Reputation: 207
How do I capture TARGET from the following HTML sample with XPath and Puppeteer?
<div id="parent">
<div id="sibling_1"> Hello </div>
<div id="sibling_2"> Good </div>
TARGET
<div id="sibling_3"> Bye </div>
</div>
I can get Good Bye with the following code, but I don't think there is a way to get TARGET.
let xpath = '//*[@id="sibling_1"]/following-sibling::*';
let elements = await page.$x(xpath);
for(var j in elements){
let xpathTextContent = await elements[j].getProperty('textContent')
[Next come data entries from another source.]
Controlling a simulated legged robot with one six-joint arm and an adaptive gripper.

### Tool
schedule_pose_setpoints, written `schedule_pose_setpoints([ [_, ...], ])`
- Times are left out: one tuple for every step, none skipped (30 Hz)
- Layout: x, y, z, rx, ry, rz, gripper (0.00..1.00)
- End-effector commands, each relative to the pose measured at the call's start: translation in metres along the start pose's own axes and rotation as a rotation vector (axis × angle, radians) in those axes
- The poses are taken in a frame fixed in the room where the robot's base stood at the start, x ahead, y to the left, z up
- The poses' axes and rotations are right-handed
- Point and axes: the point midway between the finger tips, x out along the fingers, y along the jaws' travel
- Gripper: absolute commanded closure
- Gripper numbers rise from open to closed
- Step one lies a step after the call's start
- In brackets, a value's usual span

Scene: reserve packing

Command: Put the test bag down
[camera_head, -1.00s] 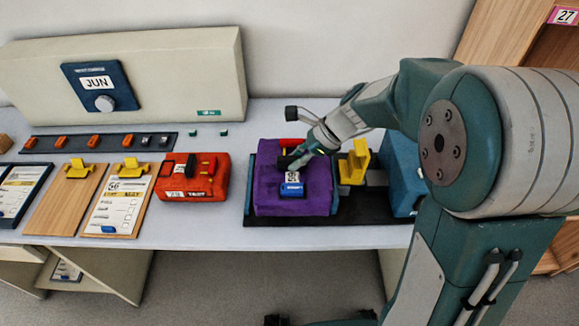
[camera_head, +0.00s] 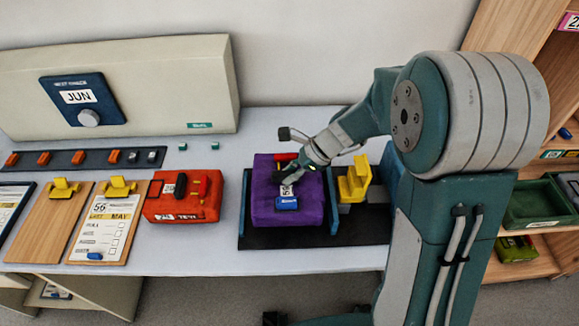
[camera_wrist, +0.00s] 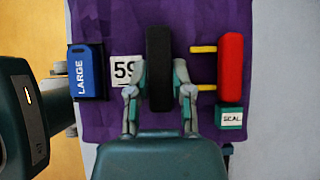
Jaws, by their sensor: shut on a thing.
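A purple bag (camera_head: 288,212) sits between two blue rails on a black base on the bench. Whether it rests fully on the base I cannot tell. My gripper (camera_head: 287,174) is over its top. In the wrist view, my gripper (camera_wrist: 160,88) is shut on the bag's black handle (camera_wrist: 160,45). The bag (camera_wrist: 115,25) carries a "59" card (camera_wrist: 125,71), a blue "LARGE" tag (camera_wrist: 87,72), and a red bar by a green seal tag (camera_wrist: 229,117). An orange bag (camera_head: 184,196) stands to the left; its small front label seems to start with "TE".
A yellow bracket (camera_head: 354,180) stands just right of the purple bag. Clipboards (camera_head: 106,225) lie at the left, behind them a dark strip (camera_head: 85,158) of orange pieces and a "JUN" panel (camera_head: 82,98). Shelves with a green tray (camera_head: 538,205) are at the right. Bench between the bags is bare.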

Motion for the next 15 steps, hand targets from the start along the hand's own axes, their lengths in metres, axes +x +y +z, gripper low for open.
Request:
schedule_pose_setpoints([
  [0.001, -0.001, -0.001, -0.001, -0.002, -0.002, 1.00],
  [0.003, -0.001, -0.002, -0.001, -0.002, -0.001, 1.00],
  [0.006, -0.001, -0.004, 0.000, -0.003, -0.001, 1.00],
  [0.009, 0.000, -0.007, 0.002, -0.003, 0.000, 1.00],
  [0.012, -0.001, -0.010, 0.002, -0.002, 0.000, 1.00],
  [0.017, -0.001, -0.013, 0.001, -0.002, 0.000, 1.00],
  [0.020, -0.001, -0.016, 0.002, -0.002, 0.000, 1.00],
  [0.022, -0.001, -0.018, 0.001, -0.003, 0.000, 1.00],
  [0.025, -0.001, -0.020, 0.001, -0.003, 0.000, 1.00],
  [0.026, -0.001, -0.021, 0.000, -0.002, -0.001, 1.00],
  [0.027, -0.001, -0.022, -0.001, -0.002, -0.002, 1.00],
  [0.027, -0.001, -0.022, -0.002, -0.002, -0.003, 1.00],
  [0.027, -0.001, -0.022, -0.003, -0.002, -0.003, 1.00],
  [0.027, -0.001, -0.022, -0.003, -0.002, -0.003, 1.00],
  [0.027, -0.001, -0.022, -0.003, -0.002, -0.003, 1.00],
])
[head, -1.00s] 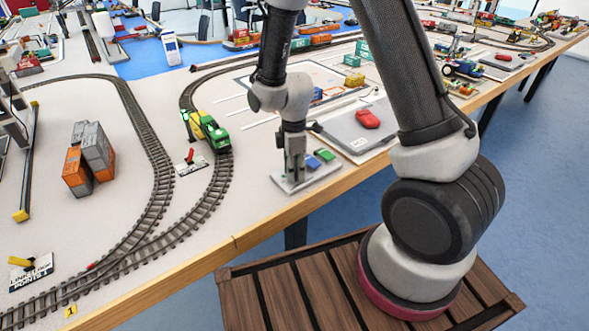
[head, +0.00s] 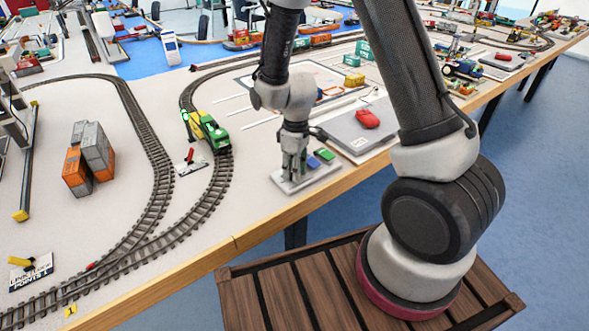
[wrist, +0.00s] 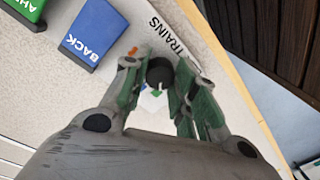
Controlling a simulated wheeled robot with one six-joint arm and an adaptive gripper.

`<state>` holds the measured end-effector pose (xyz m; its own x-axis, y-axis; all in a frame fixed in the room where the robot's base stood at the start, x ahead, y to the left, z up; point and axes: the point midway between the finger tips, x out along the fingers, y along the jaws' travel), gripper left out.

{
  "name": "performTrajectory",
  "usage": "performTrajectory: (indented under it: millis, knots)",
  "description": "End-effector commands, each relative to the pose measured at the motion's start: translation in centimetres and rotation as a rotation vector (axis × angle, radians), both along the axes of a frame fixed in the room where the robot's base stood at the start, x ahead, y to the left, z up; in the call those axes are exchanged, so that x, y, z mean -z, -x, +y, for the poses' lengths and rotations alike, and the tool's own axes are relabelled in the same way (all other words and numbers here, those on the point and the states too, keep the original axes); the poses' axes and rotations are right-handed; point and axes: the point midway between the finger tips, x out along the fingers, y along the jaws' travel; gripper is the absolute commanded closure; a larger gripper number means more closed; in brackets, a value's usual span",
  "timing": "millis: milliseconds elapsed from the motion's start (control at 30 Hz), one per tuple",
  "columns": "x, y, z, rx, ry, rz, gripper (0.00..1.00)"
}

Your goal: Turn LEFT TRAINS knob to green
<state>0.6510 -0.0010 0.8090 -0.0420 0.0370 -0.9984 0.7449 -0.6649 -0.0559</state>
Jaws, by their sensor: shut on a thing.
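The knob (wrist: 160,72) is dark and round, with a pale pointer mark, and sits on a light control panel (wrist: 115,85) next to the printed word TRAINS. My gripper (wrist: 159,80) is over the panel in the wrist view, with its fingers closed around the knob's two sides. Small green, blue and orange marks show on the panel around the knob, partly hidden by the fingers. In the head view my gripper (head: 292,172) points down onto the panel (head: 318,175) near the table edge, and hides the knob.
A blue BACK button (wrist: 92,33) and a green button (wrist: 22,10) stand on the same panel. A grey board with a red object (head: 367,118) lies right of the panel. Curved track with a green and yellow train (head: 210,132) lies to the left.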

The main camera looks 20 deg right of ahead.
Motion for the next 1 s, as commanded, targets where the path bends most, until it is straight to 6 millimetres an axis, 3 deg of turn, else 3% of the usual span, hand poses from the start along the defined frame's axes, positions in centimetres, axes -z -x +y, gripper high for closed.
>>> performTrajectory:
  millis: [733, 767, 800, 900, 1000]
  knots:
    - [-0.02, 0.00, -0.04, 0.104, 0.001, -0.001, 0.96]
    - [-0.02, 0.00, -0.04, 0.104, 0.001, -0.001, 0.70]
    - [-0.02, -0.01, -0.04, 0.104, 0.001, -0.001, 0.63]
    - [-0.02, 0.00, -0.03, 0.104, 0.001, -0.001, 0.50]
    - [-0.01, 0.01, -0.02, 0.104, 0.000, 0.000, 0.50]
let text = await xpathTextContent.jsonValue();
console.log("Text: ",text);
}
Upvotes: 0
Views: 56
Reputation: 57344
If you don't need to use XPath in particular, a plain CSS selector with child node iteration works:
import puppeteer from "puppeteer"; // ^22.7.1
const html = `<div id="parent">
<div id="sibling_1"> Hello </div>
<div id="sibling_2"> Good </div>
TARGET
<div id="sibling_3"> Bye </div>
</div>`;
let browser;
(async () => {
browser = await puppeteer.launch();
const [page] = await browser.pages();
await page.setContent(html);
const text = await page.$eval("#parent", el =>
[...el.childNodes]
.find(
e =>
e.textContent.trim() && e.nodeType === Node.TEXT_NODE
)
.textContent.trim()
);
console.log(text); // => TARGET
})()
.catch(err => console.error(err))
.finally(() => browser?.close());
If you want all of the text nodes in cases where there are multiple:
[...el.childNodes]
.filter(
e =>
e.textContent.trim() && e.nodeType === Node.TEXT_NODE
)
.map(e => e.textContent.trim())
.join("") // optional, you may prefer an array
If your logic is that you want to select the next sibling after #sibling_2
, then use:
const text = await page.$eval("#sibling_2", el =>
el.nextSibling.textContent.trim()
);
Upvotes: 0
Reputation: 207
It turns out TARGET belongs to the parent element:
let xpath = '//*[@id="parent"]';
let elements = await page.$x(xpath);
let xpathTextContent = await elements[0].getProperty('textContent')
let text = await xpathTextContent.jsonValue();
Upvotes: 0
Reputation: 14145
Here is the solution in javascript.
document.querySelector('div#parent').innerText
Upvotes: 1